It looks to be a long list of ingredients, but those were just my choices. I like to pack in as much nutrition as possible because why not? You can easily discard, add, or customize these granola bars to be whatever you want! You can chop the nuts even more or keep them completely whole. Remove the chocolate or add dried fruits. The possibilities are endless.
Once you have your ingredients all picked out and thrown into a bowl, it’s really just about mixing in the right amount of “sticky” ingredients to keep everything together. In this case I’ve chosen a mix of maple syrup and brown rice syrup. Why? Well brown rice syrup is a lot thicker, almost like a caramel consistency. This helps the bars to stick together. I’ve also added in coconut oil which, when cold, hardens and acts as a binder. Yes, these syrups are still sugar, but they are nutrient-dense and full of vitamins/minerals (while refined sugars have zero nutrition and are very harmful to our bodies). However, I’ve still kept the sweeteners to a minimum here.

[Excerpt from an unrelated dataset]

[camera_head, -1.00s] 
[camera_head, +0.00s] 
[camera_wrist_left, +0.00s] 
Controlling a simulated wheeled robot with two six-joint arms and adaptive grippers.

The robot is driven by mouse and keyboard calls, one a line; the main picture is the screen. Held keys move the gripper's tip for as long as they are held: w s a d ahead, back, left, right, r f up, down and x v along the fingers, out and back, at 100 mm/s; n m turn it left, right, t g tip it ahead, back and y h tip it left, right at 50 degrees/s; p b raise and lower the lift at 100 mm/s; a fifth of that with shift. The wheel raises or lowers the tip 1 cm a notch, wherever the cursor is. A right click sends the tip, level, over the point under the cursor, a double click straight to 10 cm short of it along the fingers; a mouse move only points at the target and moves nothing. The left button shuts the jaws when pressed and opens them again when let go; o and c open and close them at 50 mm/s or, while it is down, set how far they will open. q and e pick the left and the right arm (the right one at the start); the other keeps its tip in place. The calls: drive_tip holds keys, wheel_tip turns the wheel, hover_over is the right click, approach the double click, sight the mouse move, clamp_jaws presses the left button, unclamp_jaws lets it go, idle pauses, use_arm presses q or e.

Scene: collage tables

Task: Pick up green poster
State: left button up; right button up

These bars are perfect for that mid-afternoon snack or even as breakfast! I love to have things like this around to grab when I’m in a rush or on the go. I do prefer to keep these in the freezer because they’ll stay good for a month, but I also like them on the crunchier/firmer side. Refrigerating is also fine they just might not hold up as well. Definitely no to room temperature! P.S. they’re naturally gluten free and can be made vegan with non-dairy chocolate chips (or none at all).
RECIPE:
(makes about 10 bars or more if squares)
Dry Ingredients:
2 cups puffed rice cereal
1 cup rolled oats
1 cup coconut flakes, unsweetened
1/2 cup roughly chopped almonds
3/4 cup roughly chopped cashews
1/2 cup pepitas (pumpkin seeds)
1/4 cup flax seeds
1 tbsp chia seeds
2 tbsp hemp seeds
1 tsp cinnamon
1/4 tsp salt
Optional: 1/2 cup chocolate chips
Wet Ingredients:
4 dates, pitted and chopped
1/4 cup coconut oil
1/4 cup brown rice syrup
1/4 cup maple syrup
TO MAKE:
Mix all dry ingredients (besides choc chips) into a large bowl.
Heat wet ingredients in a small pot on medium heat for 5 minutes, or until thick.
Pour wet mixture over the dry and stir well until fully incorporated. Let cool for a few minutes and then add in choc chips. Stir.
Pour into a 9×11 pan (or whatever size you have) lined with parchment paper. (You want extra paper to hang over the pan so you can easily pull them out to cut.)
Press them down until flattened and even. Freeze for at least 30 min, if not longer. You want them to be very hard.
Take out and pull them from the pan with the parchment paper. Cut into bars.
Keep in an air tight container in the freezer (or fridge) for up to 4 weeks!